TUNIS – UN/Agences – Il y a 20 ans, le budget militaire américain gonflait devant un trio de soi-disant menaces. On répète l’exercice aujourd’hui, en brassant les cartes et en ciblant de nouveaux dangers.
Le Pentagone n’en parle pas ainsi, mais la tentation est forte de conclure qu’on s’apprête à remettre en circulation un concept – sinon l’expression elle-même – qui a fait fortune du temps de la présidence de George W. Bush.
L’Axe du Mal, trois mots qu’avait employés le président républicain dans son discours sur l’état de l’Union en janvier 2002 en référence à l’Irak, l’Iran et la Corée du Nord. L’expression, répétée encore et encore, avait servi à justifier, l’année suivante, l’invasion de l’Irak pour chasser Saddam Hussein du pouvoir.
Trois mots qu’avait réunis, pour la petite histoire, un compatriote canadien, David Frum, commentateur politique conservateur qui, à l’époque, œuvrait comme « speechwriter » auprès de Bush. Il avait écrit « Axe de la Haine », mais le président et son entourage avaient préféré « Axe du Mal » qui, en anglais -« Axis of Evil »- a définitivement des connotations plus… diaboliques.
C’est ce que m’a rappelé la récente comparution de Mark Milley, le chef d’État-major interarmées, devant une commission de la Chambre des représentants.
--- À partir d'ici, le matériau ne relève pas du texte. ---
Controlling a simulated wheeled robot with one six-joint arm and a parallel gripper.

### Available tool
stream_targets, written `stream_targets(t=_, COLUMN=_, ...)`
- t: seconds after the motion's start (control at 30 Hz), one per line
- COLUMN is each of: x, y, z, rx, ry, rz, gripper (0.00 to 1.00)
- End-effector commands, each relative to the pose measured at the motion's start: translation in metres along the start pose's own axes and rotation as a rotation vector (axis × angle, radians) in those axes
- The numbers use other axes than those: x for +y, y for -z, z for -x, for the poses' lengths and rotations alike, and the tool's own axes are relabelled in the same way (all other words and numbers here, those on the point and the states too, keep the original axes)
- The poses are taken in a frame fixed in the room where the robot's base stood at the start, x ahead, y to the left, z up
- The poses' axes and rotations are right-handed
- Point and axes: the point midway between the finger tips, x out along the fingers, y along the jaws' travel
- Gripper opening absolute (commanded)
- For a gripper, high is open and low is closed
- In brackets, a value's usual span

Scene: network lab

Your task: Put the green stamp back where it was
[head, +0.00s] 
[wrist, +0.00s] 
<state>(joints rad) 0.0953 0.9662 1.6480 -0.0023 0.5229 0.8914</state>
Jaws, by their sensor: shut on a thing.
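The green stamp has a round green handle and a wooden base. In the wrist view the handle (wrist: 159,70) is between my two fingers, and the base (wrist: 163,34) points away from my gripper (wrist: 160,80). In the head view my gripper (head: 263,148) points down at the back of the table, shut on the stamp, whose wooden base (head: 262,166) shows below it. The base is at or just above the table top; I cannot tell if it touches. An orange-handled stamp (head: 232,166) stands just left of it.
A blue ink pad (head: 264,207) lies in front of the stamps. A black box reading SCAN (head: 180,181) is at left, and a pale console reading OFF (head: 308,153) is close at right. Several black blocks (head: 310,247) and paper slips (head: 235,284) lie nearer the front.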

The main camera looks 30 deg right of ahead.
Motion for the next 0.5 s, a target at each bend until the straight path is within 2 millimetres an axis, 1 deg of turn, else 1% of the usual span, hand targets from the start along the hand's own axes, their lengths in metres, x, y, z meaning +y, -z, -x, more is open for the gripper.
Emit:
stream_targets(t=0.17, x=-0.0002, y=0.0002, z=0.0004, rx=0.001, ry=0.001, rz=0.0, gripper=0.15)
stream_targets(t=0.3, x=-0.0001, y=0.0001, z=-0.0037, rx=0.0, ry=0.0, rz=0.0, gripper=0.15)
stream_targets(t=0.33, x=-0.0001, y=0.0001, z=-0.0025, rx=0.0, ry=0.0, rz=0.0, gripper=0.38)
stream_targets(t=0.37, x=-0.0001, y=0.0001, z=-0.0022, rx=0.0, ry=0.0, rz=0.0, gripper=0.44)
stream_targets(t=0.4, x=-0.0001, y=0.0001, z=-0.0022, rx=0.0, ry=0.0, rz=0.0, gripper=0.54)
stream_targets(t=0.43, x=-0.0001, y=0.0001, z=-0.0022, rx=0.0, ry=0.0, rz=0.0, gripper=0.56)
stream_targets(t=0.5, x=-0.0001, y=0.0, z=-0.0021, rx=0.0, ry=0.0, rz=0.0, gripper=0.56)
La Chine, la Russie et l’Iran vont constituer un problème pour les États-Unis pendant « de nombreuses années à venir », a-t-il affirmé, parce que les trois travaillent de plus en plus étroitement ensemble.
Un seul démon de la promotion initiale – l’Iran – est passé à la deuxième mouture. L’Irak sans Saddam Hussein ne représente plus le même risque, alors que la Corée du Nord a été écartée du trio, possiblement parce que la petite dictature stalinienne, tout en continuant d’irriter les Américains, ne semble rester que cela, pour l’instant : une source d’irritation.
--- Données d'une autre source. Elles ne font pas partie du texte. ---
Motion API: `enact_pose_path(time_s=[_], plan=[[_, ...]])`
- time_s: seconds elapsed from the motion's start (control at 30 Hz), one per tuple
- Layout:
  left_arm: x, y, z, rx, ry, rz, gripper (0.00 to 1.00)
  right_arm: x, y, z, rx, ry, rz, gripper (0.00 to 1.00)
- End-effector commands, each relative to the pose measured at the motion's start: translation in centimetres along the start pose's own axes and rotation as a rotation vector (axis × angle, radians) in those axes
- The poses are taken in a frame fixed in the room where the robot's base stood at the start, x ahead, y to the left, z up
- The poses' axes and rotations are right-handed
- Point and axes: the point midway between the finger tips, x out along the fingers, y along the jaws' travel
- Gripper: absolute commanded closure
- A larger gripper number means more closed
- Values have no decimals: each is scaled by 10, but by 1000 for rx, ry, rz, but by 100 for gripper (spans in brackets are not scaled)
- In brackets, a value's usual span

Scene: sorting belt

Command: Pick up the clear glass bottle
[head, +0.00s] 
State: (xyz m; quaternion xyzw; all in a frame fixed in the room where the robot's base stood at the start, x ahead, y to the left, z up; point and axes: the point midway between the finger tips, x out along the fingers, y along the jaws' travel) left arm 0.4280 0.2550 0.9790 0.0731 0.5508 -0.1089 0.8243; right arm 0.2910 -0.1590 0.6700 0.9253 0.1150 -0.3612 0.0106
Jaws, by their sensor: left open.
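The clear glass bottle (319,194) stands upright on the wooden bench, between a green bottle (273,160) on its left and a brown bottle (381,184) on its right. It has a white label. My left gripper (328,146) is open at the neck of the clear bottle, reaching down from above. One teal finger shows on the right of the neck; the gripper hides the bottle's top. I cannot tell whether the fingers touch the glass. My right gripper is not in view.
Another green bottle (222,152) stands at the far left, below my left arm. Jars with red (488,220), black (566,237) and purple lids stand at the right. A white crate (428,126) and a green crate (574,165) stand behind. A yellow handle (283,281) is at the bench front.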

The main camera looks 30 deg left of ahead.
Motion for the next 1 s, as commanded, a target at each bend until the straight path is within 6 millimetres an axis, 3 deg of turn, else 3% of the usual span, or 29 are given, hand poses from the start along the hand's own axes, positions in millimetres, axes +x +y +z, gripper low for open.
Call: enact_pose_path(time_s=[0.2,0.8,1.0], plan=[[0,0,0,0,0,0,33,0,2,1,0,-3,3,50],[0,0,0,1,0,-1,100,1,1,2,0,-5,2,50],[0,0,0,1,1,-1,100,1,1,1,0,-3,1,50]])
En 20 ans, le Pentagone a dû changer son fusil d’épaule. De rival solidaire après les attentats du 11 septembre 2001, la Russie de Vladimir Poutine a progressivement glissé dans le camp des opposants purs et durs. Moscou – on le voit bien maintenant en Ukraine – est demeuré une menace militaire et ce sont ses voisins qui tremblent.
Les Chinois, eux, sont passés de grands partenaires commerciaux à compétiteurs tous azimuts. Militairement, leur budget fait de grands bonds en avant et, sous la gouverne de Xi Jinping, le pays exprime ouvertement sa volonté d’expansion régionale.
La Chine et la Russie, selon le plus haut gradé américain, ont clairement les moyens de « menacer nos intérêts… et notre mode de vie », ajoutant que les États-Unis, pour la première fois, sont confrontés, en même temps, à deux puissances nucléaires majeures.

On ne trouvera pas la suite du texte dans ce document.